The board can complain and vote against it in favor of stupid short-term decisions that harm in the company, but in the end Zuck can tell them to fuck off and buy instagram because he thinks it's the right thing to do.

While I don't completely disagree, a Benevolent (or not) Dictator For Life can have it's own set of problems. And I'd not that it's generally not considered a great governance model for large open source projects--though that's obviously a somewhat different situation.
"long-term profit" is the long-term financial returns to shareholders -- and corporate philanthropy is generally held to be justified in B-school circles only in so far as it builds up marketable goodwill (again, adding shareholder value), not for its own sake.
This is why some companies and interests are better off staying private. SpaceX is a perfect example. Musk doesn't want to be accountable to shareholders for return on investment and annual results.
At that point though, just about any reasonable actions can be justified even if they're not in the interests of immediate quarter earnings per share. And that's not what most people arguing that the board is legally required to maximize profits are talking about.
"Otherwise, how could a company do charitable giving?"

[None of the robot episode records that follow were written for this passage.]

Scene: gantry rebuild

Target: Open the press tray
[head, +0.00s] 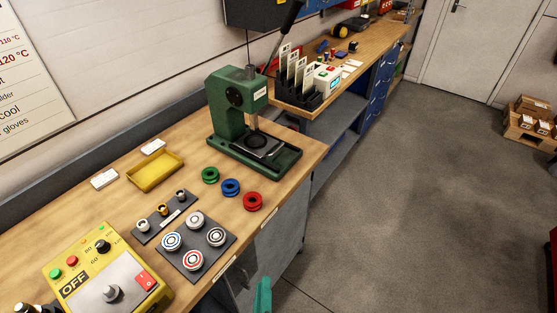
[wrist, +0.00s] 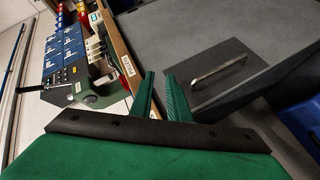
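The green press (head: 238,105) stands on the wooden bench, its dark plate (head: 258,143) low at the front. A grey front with a silver bar handle (wrist: 222,70) shows in the wrist view, to the right of my fingers. I cannot tell for certain that this is the press tray; the front looks closed. My gripper (wrist: 161,88) has its two green fingers apart with nothing between them. It is near the bench edge, apart from the handle. In the head view, only a green tip of my gripper (head: 263,294) shows at the bottom, in front of the bench.
On the bench are a yellow tray (head: 155,171), green (head: 210,175), blue (head: 231,187) and red (head: 252,201) rings, a dark plate with round pieces (head: 183,262) and a yellow control box (head: 105,275) reading OFF. The floor (head: 400,200) to the right is clear.

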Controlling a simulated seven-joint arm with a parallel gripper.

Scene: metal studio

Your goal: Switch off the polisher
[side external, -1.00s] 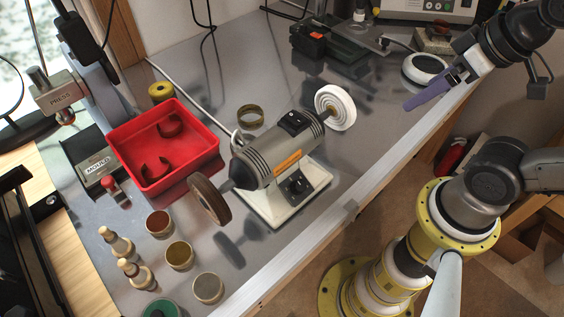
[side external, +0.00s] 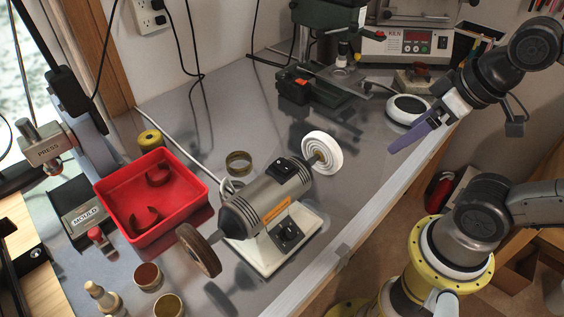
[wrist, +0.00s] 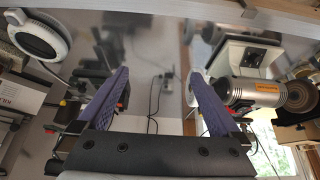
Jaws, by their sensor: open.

Because it's a tax write-off and makes for good press?

I expect IBM will be an Irish or similar company soon.
What's an Irish company, in this context?
I believe they're referring to this, https://en.wikipedia.org/wiki/Ireland_as_a_tax_haven
It already is ;)
This is exactly how I feel. I thought Jim would make IBM more like redhat but in reality redhat became more like IBM.
That really shouldn't have been a surprise to anybody, certainly no one who has been through a corporate merger before.

The aquiring company always makes promises they won't change the aquired company, the aquired company's management parrots that line and in the end, the aquired company always gets subsumed into the aquiring company.

Boeing bought Mcdonnell and was subsequently taken over by MD profits over safety culture.
> in reality redhat became more like IBM

This is a pretty strong statement. How is Red Hat more like IBM now?